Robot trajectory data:
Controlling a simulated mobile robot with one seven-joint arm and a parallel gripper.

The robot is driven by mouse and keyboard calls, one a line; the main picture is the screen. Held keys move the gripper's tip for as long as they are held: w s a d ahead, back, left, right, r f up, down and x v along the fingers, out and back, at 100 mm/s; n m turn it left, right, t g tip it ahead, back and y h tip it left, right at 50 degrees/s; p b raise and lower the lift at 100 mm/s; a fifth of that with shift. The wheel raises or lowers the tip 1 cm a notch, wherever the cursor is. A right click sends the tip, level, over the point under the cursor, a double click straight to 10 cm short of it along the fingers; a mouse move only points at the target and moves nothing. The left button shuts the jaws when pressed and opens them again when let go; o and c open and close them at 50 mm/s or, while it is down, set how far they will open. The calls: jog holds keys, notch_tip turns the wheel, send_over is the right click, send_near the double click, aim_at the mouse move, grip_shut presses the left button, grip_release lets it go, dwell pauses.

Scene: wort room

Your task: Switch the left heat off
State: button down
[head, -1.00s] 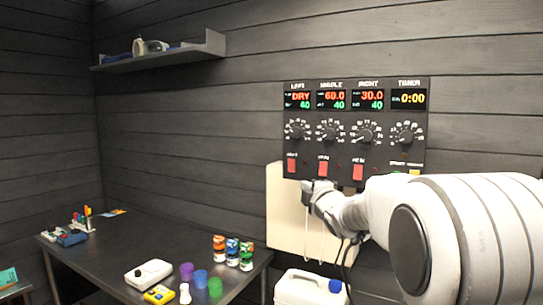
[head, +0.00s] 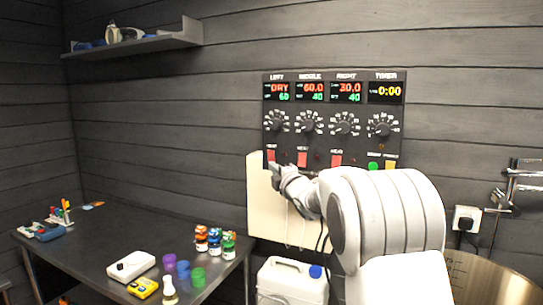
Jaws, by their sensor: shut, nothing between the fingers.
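A black control panel (head: 333,132) hangs on the dark plank wall. Its columns are labelled left, middle, right and timer, each with a display and a dial. The left display (head: 278,91) reads DRY in red with a green 60 below. The left red heat switch (head: 271,155) is at the panel's lower left corner; two more red switches sit to its right, under middle (head: 302,159) and right (head: 336,160). My gripper (head: 274,168) is shut and empty, just below the left switch. I cannot tell whether it touches the switch.
A dark metal table (head: 105,240) at the left holds small jars (head: 214,242), coloured cups and a white device (head: 131,265). A white jug (head: 291,282) stands below the panel. A shelf (head: 137,45) is on the wall. A socket (head: 466,219) and a round metal vessel (head: 492,281) are at right.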

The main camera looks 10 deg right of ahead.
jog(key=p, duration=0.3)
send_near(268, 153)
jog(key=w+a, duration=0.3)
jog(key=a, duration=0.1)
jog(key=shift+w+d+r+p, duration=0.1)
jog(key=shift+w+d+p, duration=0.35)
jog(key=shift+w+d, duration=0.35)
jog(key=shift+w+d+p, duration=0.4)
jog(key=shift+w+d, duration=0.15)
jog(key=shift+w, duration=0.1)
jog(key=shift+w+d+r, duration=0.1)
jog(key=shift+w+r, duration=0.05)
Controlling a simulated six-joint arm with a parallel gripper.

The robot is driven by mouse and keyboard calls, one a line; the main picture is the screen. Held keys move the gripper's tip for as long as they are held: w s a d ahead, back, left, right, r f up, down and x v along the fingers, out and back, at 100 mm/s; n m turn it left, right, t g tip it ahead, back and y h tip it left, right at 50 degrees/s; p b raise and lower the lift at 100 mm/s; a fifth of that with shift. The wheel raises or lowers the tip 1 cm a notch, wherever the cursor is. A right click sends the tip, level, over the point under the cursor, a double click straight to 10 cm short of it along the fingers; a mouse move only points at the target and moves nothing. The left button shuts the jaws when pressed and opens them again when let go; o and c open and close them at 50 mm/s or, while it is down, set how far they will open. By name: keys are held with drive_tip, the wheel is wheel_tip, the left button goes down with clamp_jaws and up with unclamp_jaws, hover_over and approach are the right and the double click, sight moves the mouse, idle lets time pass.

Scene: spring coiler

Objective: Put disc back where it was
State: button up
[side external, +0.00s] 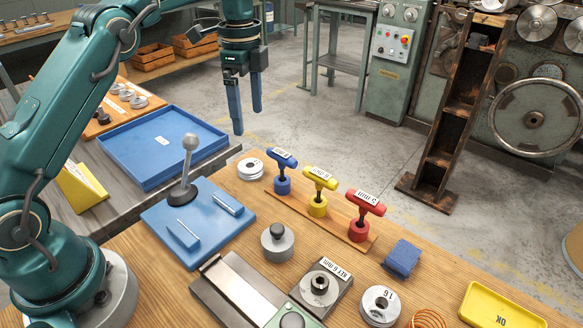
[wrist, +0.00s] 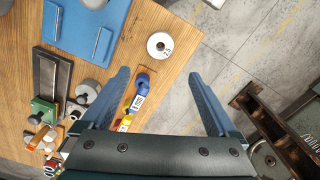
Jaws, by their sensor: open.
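A pale metal disc (side external: 243,174) with a centre hole lies flat on the wooden bench near its back edge, right of the blue mat. In the wrist view the disc (wrist: 152,50) carries a "25" mark. My gripper (side external: 247,122), with two blue fingers pointing down, is open and empty, raised above and behind this disc. In the wrist view the disc shows just beyond the gap between the fingertips (wrist: 158,75). Another disc (side external: 372,310), marked "16", lies at the front of the bench. Several small discs (side external: 128,96) sit on a wooden rack at the left.
Blue, yellow and red T-handled tools (side external: 318,207) stand beside the disc. A blue mat (side external: 155,222) holds an upright ball-topped lever (side external: 187,160). A blue tray (side external: 118,154) lies empty but for a label. A round metal piece (side external: 277,250) and a yellow tray (side external: 478,310) are nearer.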

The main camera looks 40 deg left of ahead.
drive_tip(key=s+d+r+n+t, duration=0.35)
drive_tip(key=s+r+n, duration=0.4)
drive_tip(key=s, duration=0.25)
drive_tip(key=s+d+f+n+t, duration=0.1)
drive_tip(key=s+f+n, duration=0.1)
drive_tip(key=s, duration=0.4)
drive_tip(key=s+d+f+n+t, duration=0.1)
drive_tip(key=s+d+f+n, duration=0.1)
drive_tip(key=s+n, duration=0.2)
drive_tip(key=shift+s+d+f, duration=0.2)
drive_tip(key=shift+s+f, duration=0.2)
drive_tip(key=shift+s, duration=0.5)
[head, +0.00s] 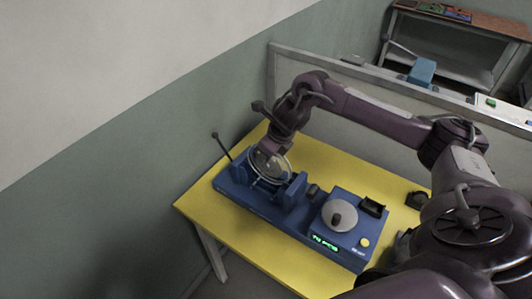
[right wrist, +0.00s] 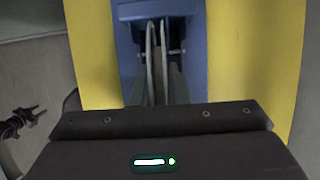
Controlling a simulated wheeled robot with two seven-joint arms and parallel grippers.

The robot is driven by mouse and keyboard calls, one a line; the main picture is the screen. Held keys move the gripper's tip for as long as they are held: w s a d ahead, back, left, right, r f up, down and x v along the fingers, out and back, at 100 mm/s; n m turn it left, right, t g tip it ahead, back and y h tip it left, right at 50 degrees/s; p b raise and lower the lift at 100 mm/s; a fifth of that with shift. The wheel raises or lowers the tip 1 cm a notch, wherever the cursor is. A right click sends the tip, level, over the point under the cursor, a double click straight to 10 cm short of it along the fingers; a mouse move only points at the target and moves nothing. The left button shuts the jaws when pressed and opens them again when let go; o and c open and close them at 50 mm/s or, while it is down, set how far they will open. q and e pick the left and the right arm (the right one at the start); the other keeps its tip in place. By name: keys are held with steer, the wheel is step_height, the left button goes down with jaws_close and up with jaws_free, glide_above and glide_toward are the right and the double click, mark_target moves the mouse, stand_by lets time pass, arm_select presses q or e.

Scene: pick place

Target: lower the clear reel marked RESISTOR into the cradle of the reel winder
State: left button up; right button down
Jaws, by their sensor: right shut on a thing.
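The clear reel (head: 263,173) is a round see-through disc, upright, at the cradle of the blue reel winder (head: 245,200). Its RESISTOR marking is too small to read. My right gripper (head: 270,156) is shut on the reel's upper part from above. In the right wrist view the reel (right wrist: 150,62) shows edge-on as two thin pale flanges over the blue winder (right wrist: 193,70). The reel's lower edge is between the blue supports; I cannot tell whether it rests on the cradle. My left gripper is not in view.
The winder's right part has a grey round plate (head: 339,216), a green display (head: 325,243) and a yellow button (head: 365,242). A thin lever (head: 222,146) rises at its left end. The yellow table (head: 320,173) is clear behind the winder. A low partition (head: 360,105) stands behind.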

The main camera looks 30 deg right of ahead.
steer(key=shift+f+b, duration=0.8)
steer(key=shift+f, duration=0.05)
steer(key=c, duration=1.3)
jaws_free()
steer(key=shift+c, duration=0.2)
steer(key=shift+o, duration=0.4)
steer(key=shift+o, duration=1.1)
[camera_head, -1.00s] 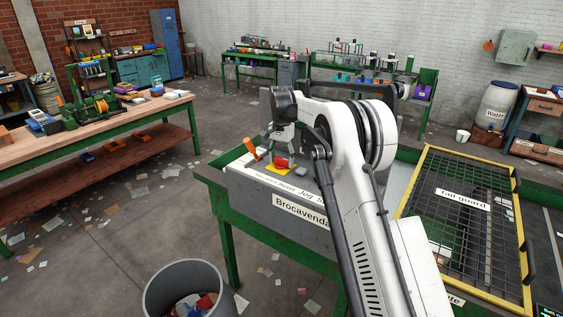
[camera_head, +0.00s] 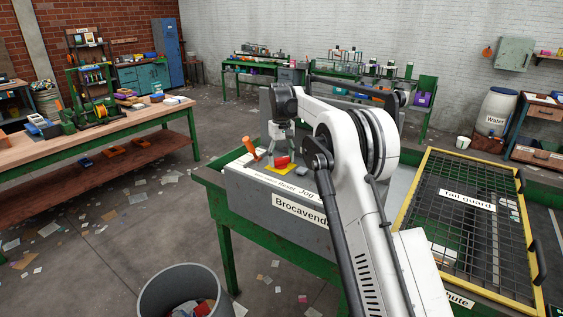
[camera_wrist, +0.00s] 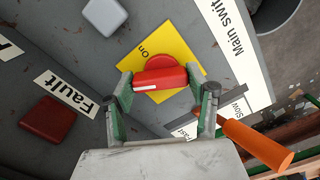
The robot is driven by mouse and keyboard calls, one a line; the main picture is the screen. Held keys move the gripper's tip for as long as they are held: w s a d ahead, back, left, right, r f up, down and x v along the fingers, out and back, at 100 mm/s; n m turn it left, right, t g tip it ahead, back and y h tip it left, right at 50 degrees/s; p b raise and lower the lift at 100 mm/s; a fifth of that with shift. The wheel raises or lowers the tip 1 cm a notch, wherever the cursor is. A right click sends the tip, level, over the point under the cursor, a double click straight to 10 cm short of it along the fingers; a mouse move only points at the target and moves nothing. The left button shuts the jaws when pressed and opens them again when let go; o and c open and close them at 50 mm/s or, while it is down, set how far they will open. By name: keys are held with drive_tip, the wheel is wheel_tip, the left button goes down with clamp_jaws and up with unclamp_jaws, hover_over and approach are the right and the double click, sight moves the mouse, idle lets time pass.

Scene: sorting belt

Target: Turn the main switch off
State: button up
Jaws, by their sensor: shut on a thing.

### [STATED EXERCISE]
From the entries above, copy out every line where the string "Scene" appears.

### [FINISHED EXERCISE]
Scene: wort room
Scene: spring coiler
Scene: pick place
Scene: sorting belt

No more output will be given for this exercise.